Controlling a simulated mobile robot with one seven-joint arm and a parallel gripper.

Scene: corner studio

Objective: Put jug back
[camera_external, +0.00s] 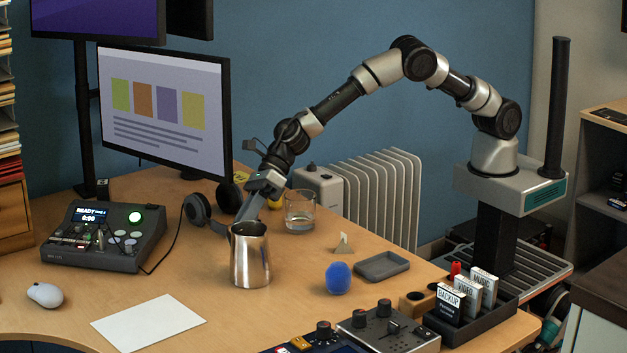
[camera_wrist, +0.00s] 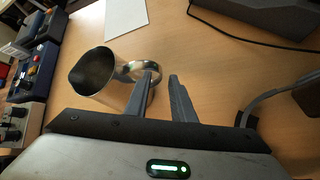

----------------------------------------

• [What the exercise asks]:
Output an exact copy of the material, with the pictures removed.

• [Answer to this task]:
Controlling a simulated mobile robot with one seven-joint arm and a parallel gripper.

Scene: corner studio

Objective: Put jug back
[camera_external, +0.00s] 
[camera_wrist, +0.00s] 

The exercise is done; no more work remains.